Na ocasião, João não conteve a emoção ao falar sobre o assunto, resgatando lembranças dolorosas do que passou. O psicólogo explica que toda cicatriz dói e, neste caso, ela é constantemente aberta.
“As emoções do João refletem o quanto ele está cansado de sofrer de diversas formas. Não é só um cabelo ali, não é só a representatividade que esse cabelo traz, mas também é o cansaço de sofrer o racismo. É diariamente ver que essa violência não vai embora”, diz o especialista.
Ana destaca que, se existe uma ferida exposta e sangrando diariamente, é preciso validá-la, pois todo esse sofrimento não pode ser minimizado e invisibilizado: “Essa ferida está aberta e é grande.”
A DOR DO OUTRO NÃO É ‘MIMIMI’
Quem nunca ouviu falar desse termo? Pois é. Não é nada fácil ver que a dor de uma pessoa ser minimizada e chamada de ‘mimimi’, não é?

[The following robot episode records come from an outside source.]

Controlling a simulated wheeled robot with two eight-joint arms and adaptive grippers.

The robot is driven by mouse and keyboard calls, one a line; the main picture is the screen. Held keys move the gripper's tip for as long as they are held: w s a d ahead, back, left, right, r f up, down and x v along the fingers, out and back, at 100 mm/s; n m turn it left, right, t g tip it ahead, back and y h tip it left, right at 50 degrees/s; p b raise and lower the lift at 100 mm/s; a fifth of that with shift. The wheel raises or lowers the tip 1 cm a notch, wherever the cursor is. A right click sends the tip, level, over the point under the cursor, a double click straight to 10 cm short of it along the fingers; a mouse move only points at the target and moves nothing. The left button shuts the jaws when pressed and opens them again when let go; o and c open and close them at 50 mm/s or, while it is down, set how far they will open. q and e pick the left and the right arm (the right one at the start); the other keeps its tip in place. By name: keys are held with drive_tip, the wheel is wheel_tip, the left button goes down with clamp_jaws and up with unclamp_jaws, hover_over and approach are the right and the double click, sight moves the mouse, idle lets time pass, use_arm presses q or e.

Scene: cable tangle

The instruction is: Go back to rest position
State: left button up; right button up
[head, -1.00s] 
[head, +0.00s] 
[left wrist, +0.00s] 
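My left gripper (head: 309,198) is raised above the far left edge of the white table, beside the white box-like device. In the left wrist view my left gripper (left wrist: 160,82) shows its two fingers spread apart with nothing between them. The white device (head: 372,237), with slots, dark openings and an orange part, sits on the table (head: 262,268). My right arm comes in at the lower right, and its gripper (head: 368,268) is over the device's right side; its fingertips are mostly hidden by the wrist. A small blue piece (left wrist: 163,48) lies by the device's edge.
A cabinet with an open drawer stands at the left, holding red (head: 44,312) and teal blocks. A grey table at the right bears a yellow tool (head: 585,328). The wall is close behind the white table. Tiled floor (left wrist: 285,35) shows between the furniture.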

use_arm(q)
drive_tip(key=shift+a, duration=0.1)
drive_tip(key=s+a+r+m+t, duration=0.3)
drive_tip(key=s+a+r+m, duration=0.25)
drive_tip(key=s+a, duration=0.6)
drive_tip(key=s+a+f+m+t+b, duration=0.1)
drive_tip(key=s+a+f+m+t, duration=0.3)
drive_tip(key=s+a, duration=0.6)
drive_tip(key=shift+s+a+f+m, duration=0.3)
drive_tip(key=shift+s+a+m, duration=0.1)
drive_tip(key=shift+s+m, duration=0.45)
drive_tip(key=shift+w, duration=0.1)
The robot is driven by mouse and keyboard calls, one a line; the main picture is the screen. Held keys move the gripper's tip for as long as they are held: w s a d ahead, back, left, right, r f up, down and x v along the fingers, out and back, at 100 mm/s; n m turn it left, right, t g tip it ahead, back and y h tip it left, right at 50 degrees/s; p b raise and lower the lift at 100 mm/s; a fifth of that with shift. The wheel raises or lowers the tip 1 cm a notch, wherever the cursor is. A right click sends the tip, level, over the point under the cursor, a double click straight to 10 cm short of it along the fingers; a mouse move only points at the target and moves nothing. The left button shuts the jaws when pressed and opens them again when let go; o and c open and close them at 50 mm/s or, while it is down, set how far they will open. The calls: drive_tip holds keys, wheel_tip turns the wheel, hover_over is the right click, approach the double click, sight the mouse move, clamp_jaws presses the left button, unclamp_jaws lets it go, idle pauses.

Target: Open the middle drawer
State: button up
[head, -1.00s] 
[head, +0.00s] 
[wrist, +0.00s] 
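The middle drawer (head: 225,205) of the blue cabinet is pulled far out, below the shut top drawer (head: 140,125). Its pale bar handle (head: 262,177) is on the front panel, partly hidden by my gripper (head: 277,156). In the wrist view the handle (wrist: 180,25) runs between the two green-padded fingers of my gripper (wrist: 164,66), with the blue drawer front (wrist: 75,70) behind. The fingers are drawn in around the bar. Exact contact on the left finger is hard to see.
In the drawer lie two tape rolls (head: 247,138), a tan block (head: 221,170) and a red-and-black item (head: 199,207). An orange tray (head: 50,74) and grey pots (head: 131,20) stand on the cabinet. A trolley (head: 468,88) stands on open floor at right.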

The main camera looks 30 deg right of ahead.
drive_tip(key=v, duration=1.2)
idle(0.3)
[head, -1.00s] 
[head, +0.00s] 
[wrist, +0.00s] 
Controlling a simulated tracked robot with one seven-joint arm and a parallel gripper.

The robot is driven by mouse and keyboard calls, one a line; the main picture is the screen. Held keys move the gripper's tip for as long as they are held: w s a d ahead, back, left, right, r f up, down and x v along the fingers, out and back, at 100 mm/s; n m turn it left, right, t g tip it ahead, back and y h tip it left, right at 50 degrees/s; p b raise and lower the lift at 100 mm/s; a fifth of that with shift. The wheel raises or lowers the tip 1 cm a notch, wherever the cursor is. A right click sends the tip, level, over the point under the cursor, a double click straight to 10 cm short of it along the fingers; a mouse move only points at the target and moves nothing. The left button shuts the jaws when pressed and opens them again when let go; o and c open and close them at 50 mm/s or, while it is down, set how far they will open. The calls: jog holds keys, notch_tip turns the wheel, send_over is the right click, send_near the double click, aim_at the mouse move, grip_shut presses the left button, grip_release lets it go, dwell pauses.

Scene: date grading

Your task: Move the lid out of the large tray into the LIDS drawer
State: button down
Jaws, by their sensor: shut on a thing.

Racismo nunca foi brincadeira, sempre foi violento e sempre machucou.
“Você cresce com piadas sobre seu cabelo e vendo isso ser chamado de brincadeira, mesmo doendo tanto, já começa por aí. Temos que trocar o nome e chamar do que é certo. Sempre foi ofensa, violência. E a luta ainda segue, porque há muito o que fazer”, afirma a psicóloga.

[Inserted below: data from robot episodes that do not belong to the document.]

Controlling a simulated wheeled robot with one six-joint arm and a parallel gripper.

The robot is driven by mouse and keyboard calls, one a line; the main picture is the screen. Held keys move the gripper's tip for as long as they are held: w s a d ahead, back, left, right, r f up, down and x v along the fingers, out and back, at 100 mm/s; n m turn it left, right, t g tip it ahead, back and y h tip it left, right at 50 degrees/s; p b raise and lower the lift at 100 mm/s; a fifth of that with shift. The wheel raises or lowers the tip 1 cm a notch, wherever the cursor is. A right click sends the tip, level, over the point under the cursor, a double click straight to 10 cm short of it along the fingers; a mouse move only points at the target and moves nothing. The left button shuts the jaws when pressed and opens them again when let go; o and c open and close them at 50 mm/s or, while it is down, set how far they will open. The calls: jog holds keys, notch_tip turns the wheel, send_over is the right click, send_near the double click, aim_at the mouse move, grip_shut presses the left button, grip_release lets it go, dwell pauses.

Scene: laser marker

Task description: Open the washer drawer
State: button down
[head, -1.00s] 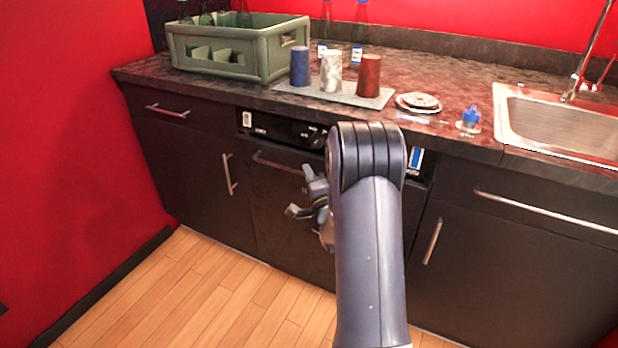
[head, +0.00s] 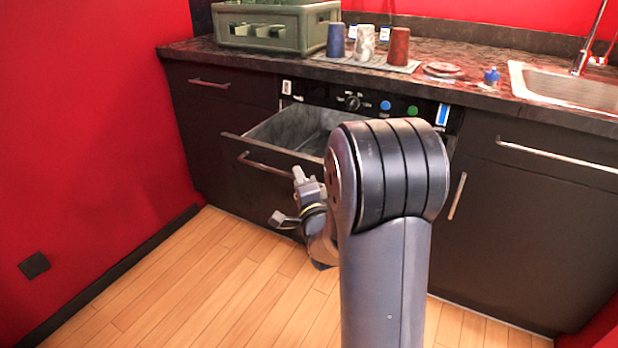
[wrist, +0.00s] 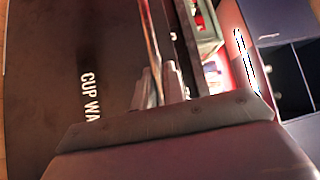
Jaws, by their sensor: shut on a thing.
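The washer drawer (head: 262,185) is a dark front pulled out from the counter, with its pale grey inside (head: 300,127) open to view. A metal bar handle (head: 262,163) runs along the upper part of its front. My gripper (head: 297,190) is at the front of the drawer, by the handle, and my arm hides the drawer's right part. In the wrist view the fingers of my gripper (wrist: 160,85) are shut around the handle (wrist: 151,38). The drawer front in that view (wrist: 60,70) bears white lettering, "CUP WA", partly cut off.
The control panel (head: 352,103) with a knob and blue and green buttons is above the drawer. A green crate (head: 275,30), several cups and a sink (head: 570,85) are on the counter. A cabinet door with a handle (head: 457,196) is at right. Wooden floor (head: 190,285) is clear at left.

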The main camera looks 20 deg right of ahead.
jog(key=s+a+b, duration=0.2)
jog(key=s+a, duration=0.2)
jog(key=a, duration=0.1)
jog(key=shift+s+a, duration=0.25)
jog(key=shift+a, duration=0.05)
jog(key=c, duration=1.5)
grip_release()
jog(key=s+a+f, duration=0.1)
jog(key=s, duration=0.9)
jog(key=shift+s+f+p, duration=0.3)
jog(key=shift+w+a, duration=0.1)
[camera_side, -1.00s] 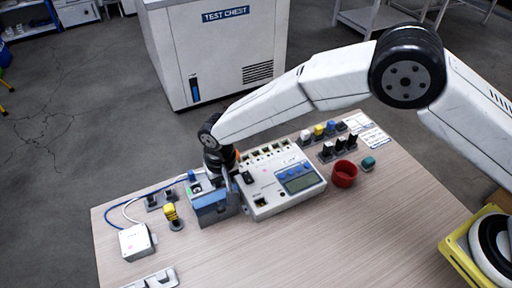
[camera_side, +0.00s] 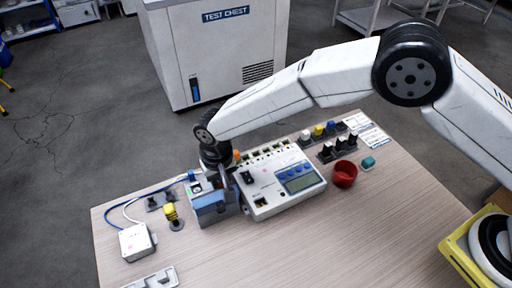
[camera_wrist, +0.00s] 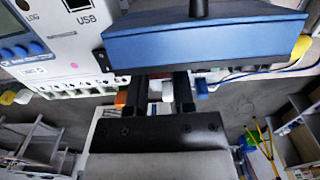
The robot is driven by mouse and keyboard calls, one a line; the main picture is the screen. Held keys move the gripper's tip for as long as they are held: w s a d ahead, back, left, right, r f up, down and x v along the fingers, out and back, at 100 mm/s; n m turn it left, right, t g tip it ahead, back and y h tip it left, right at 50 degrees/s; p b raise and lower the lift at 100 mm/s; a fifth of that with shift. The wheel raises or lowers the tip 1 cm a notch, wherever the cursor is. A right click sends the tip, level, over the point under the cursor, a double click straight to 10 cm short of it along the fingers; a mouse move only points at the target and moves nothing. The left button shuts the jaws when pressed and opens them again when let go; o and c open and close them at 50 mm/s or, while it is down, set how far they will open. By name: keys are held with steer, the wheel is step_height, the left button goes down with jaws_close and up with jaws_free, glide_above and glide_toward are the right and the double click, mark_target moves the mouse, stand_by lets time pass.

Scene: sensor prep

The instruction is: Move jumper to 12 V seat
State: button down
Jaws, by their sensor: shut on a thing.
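My gripper (camera_side: 224,176) points down at the blue-and-grey box (camera_side: 213,209), by the left end of the white meter unit. In the wrist view my gripper (camera_wrist: 168,90) has its two dark fingers close together, with a small pale piece (camera_wrist: 168,93), apparently the jumper, between them. The fingers reach the lower edge of the blue box (camera_wrist: 195,45). The jumper is hidden behind the fingers in the side view. The seats and their voltage labels cannot be made out.
The white meter unit (camera_side: 283,188) stands close on the right. A yellow-topped connector (camera_side: 171,212) and a white box (camera_side: 136,242) with blue and white wires are on the left. A red cup (camera_side: 345,174) and several plugs stand to the right. The front table is mostly clear.

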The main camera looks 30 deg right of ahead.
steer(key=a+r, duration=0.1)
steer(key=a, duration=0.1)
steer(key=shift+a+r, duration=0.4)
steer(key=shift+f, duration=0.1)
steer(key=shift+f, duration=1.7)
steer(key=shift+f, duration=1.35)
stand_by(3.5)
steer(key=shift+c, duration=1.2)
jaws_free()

O que acontece agora, segundo Douglas, é que os grupos violentados cansaram de se calar, pois quem decidia que “sempre foi assim” provavelmente era uma pessoa branca. E, não! Não é ‘mimimi’.

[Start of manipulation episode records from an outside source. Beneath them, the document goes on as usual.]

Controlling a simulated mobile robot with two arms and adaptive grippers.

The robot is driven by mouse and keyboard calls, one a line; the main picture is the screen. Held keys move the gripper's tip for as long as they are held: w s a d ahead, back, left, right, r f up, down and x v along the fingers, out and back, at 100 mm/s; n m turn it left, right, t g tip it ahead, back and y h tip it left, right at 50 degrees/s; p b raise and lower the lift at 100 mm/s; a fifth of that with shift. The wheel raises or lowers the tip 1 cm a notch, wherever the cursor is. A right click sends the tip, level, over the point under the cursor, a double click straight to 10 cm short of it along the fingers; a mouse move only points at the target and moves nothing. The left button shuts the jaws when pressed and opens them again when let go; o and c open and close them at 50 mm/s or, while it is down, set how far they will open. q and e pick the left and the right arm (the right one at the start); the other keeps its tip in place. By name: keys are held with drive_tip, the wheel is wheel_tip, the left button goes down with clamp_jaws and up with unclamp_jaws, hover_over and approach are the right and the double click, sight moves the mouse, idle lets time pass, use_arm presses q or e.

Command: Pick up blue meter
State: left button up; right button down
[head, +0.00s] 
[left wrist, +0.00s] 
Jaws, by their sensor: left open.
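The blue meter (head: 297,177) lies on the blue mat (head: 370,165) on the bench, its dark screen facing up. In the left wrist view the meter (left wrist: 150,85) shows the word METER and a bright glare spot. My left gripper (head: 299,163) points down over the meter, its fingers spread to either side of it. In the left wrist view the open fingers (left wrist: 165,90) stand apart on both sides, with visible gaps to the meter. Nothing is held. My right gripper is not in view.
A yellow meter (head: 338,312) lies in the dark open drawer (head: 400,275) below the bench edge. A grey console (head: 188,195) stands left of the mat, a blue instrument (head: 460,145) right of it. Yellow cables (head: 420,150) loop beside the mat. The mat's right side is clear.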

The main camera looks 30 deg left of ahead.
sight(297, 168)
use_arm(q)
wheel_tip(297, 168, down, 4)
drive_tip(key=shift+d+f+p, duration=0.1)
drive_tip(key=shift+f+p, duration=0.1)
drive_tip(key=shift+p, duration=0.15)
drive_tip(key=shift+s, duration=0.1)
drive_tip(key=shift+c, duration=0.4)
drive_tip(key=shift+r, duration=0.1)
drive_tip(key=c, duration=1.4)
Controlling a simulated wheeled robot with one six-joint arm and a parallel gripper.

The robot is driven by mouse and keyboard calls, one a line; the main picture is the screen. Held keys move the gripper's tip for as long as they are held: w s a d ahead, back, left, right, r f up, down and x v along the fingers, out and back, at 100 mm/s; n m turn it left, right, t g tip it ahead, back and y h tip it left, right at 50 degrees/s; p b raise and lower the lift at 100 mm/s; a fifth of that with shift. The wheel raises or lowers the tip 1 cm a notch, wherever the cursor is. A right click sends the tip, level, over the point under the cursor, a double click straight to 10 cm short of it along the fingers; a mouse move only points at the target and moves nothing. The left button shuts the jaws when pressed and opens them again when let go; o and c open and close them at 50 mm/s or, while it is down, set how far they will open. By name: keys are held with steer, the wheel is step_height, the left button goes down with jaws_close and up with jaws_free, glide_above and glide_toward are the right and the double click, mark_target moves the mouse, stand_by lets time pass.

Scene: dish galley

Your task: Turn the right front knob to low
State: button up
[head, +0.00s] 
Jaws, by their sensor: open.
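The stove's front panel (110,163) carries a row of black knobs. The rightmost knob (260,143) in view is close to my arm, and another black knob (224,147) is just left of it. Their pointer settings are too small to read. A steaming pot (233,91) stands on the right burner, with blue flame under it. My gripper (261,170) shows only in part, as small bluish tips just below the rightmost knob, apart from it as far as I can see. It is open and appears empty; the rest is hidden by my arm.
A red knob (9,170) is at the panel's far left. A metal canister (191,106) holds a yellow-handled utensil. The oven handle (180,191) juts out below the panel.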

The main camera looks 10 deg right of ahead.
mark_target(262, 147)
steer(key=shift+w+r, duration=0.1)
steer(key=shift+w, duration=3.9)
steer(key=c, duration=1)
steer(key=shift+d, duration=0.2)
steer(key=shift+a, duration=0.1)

“Só tiramos a mordaça que nos foi colocada há muito tempo. E, agora, as vozes saem com força. É preciso ir atrás de equidade e não só falando de raça, mas com as mulheres e com as pessoas LGBTQIA + também. As pessoas brancas precisam sair desse protagonismo e repartir esse lugar com outras pessoas”, afirma.
Por fim, Ana completa, dizendo que ‘mimimi’ é tentar colocar o negro na senzala, os LGBTQIA+ no armário e a mulher na submissão. “Esses três pilares sociais são os que mais sofrem com esse sistema e, parafraseando a Camilla, também estamos bem cansados de continuarmos falando sobre isso”, conclui a psicóloga.